Our solution relies on a typical web application structure, which consists of a web server and a web service following the REST API architecture. Users interact with the simulation through a web browser, run any task, and leave it unattended. The application can stop any cloud resource to avoid unnecessary cost.
Our tool has been designed to facilitate the use of different MD software. We installed and compiled tools like VMD, NAMD, etc., in a cloud instance to perform the MD workflow without the need to understand how to configure and execute them. Furthermore, this design is open to changes. Any software or algorithm can be updated, added, or replaced in order to perform any task of MD simulation process. This would enable users to generate comparisons between new algorithms and techniques that will be developed in the future.
The code of the tool is freely available for use (
http://monkey.etsii.urjc.es/md/easymd). We expect our tool can be used in the future for anybody interested in MD simulation. This application could also be extended to create other solutions used a cloud environment. Just by changing the instances and slightly modifying the web service, this tool can be easily adjusted to perform different tasks that require cloud computing.
Our tool has some limitations in supporting cloud environments. We designed the application with Amazon Web Services in mind, due to the possibility of using GPU instances. However, we have intended to offer support for other cloud environments with different configurations and SDK, such as Google Cloud Platform or Microsoft Azure, or even for use in custom local clusters or supercomputing centers.

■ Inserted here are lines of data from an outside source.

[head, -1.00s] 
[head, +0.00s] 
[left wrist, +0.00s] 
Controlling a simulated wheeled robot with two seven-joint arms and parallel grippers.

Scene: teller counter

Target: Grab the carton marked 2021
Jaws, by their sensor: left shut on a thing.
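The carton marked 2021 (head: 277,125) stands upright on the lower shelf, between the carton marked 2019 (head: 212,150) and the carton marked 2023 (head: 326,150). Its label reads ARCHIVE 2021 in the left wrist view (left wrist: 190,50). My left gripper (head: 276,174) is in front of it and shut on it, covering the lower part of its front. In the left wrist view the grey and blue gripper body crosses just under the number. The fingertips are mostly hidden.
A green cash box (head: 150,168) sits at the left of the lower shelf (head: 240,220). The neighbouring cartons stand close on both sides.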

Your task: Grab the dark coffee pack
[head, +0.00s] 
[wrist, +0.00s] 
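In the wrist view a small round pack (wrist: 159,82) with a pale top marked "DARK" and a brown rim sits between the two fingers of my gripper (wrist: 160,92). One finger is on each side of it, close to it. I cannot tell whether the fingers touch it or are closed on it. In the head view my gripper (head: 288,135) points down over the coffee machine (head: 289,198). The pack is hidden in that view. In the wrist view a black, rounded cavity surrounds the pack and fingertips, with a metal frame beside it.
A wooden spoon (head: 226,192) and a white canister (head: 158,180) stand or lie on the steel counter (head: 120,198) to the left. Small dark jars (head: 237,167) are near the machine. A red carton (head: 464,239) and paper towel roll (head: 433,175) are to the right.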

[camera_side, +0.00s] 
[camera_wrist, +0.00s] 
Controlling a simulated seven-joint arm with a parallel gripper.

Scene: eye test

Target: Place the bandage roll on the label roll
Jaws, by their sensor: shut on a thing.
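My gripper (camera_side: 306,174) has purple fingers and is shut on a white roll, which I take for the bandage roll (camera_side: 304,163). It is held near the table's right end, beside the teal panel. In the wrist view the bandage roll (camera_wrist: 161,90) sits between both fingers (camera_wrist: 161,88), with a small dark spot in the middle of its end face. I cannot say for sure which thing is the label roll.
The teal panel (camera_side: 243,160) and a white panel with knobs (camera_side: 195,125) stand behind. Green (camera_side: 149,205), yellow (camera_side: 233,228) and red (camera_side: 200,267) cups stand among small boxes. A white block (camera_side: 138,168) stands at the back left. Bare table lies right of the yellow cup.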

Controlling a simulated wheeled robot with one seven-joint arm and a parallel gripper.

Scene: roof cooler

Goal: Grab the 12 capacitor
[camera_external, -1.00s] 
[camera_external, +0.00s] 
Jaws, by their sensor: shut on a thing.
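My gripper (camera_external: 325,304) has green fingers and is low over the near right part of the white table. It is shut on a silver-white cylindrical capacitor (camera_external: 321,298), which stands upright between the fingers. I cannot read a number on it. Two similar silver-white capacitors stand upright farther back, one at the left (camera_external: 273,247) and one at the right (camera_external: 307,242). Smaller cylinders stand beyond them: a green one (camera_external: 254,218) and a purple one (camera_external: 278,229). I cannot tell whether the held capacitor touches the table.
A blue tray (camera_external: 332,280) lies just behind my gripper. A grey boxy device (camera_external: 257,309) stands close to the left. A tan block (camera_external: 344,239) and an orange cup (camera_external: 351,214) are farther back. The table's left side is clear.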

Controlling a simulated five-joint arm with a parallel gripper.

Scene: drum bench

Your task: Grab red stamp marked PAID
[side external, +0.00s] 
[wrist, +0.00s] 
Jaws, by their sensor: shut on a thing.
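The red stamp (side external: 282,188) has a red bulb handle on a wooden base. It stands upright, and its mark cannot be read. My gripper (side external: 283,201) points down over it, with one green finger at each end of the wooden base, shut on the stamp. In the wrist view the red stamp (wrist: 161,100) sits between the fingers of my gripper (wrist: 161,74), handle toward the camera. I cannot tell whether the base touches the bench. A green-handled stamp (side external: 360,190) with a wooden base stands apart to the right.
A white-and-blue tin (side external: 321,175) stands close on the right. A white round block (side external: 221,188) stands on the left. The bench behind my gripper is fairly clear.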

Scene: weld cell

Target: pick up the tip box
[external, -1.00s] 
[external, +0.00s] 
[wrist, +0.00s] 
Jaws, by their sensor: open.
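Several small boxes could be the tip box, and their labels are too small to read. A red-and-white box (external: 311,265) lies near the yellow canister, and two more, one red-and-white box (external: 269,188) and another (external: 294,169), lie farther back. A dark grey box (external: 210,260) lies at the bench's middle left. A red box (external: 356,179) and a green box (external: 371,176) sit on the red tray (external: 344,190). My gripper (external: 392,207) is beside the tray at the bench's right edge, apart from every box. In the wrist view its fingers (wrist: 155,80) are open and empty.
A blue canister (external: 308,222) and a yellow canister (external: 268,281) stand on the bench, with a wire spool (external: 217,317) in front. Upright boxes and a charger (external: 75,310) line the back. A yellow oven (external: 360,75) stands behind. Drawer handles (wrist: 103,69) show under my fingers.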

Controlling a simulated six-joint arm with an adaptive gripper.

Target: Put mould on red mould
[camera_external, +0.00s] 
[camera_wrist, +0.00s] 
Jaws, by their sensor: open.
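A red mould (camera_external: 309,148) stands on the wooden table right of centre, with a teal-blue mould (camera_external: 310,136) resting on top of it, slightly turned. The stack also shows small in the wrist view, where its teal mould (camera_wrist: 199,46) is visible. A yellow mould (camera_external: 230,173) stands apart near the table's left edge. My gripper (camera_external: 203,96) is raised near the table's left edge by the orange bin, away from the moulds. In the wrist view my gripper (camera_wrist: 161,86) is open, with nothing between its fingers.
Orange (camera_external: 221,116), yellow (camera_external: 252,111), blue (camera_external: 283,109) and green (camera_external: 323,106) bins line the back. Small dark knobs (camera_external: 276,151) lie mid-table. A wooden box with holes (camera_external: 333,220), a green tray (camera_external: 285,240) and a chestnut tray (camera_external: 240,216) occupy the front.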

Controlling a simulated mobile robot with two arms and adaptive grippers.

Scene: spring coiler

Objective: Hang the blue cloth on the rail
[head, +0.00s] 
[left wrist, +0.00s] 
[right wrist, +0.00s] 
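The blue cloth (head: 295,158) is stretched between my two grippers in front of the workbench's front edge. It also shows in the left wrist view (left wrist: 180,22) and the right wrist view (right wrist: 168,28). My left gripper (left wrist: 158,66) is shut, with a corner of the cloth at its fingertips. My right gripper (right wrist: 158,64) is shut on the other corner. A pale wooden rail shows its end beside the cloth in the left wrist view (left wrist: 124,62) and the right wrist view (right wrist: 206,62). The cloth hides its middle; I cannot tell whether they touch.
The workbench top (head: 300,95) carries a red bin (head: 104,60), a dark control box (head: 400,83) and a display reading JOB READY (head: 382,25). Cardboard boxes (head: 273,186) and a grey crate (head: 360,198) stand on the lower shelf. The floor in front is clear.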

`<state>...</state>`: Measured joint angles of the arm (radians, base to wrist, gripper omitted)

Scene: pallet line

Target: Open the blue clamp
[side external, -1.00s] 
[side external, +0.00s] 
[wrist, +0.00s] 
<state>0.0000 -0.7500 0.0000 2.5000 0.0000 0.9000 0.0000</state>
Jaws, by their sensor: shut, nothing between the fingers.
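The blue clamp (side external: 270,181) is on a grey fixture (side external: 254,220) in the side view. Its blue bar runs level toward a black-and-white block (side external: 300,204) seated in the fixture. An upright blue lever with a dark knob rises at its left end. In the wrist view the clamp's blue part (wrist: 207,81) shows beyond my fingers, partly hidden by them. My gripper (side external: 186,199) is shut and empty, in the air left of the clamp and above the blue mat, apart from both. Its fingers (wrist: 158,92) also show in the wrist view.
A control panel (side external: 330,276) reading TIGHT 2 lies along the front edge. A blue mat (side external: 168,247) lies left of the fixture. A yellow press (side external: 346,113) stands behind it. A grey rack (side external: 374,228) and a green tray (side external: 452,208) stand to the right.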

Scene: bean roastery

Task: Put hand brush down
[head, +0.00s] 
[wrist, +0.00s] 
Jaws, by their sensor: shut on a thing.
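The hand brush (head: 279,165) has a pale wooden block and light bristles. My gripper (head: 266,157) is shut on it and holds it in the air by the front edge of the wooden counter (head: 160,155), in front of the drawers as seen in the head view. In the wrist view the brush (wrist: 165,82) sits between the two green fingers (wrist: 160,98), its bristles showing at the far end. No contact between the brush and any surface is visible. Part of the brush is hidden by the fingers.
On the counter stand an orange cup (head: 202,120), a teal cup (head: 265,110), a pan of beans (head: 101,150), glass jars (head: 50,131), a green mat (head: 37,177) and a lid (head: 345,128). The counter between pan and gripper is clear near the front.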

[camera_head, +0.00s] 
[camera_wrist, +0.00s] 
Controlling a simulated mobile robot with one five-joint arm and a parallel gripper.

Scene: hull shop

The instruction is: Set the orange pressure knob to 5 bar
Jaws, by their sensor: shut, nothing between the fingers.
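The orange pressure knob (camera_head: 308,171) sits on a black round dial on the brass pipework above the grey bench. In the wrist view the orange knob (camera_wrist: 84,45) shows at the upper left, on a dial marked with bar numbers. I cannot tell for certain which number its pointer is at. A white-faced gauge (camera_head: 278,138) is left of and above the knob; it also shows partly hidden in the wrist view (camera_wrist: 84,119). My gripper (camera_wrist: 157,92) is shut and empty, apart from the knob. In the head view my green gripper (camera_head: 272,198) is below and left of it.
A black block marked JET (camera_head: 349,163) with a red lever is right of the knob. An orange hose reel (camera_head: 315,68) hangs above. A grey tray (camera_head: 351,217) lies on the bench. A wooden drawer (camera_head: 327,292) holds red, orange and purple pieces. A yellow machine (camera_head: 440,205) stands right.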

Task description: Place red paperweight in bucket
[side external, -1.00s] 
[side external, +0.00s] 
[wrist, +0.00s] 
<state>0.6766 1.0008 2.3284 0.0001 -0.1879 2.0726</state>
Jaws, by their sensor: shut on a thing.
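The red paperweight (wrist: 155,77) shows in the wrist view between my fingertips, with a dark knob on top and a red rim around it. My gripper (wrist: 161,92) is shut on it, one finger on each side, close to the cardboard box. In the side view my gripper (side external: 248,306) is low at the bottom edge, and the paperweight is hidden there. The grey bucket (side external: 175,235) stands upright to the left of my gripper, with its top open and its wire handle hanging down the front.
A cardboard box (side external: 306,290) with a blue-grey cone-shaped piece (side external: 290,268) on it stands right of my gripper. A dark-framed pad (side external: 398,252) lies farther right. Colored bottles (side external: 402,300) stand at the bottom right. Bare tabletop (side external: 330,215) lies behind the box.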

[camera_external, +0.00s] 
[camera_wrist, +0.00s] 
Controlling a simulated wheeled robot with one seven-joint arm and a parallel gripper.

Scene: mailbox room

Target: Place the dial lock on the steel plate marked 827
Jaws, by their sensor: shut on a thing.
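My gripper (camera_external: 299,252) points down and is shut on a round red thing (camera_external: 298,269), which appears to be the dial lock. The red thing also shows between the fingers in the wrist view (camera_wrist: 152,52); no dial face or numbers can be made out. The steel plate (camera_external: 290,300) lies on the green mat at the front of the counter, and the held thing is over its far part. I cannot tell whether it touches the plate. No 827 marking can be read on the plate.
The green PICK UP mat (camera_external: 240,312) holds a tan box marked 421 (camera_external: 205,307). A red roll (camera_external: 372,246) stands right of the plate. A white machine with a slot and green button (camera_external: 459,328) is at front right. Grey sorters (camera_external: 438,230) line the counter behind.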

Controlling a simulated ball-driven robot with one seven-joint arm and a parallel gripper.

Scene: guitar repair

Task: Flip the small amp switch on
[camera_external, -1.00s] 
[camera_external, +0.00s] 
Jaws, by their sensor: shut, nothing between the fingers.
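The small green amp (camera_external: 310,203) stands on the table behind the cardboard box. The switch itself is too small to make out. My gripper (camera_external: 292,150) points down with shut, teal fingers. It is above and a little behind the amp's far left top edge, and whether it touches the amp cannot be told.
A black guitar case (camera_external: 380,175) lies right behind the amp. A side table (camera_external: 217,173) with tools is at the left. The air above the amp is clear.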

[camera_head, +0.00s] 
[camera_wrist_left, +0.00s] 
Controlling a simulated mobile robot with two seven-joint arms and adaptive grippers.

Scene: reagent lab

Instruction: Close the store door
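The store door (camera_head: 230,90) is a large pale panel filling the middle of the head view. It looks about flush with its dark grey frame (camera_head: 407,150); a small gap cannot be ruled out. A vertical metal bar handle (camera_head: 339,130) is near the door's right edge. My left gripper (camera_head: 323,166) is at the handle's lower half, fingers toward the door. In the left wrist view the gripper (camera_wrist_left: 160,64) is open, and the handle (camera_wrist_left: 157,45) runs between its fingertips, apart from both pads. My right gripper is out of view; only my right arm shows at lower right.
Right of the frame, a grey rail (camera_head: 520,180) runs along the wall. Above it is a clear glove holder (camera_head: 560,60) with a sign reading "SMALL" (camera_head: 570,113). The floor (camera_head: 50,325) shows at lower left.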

As future work, we propose to implement security mechanisms to establish communication between the web service and the infrastructure, providing also protection against DoS, SQL injection, and similar attacks. In addition to the simulation process, rendering of molecular dynamic images is also a lengthy and costly process. Rendering can also be performed within the cloud computing environment, and this feature will be explored in future work.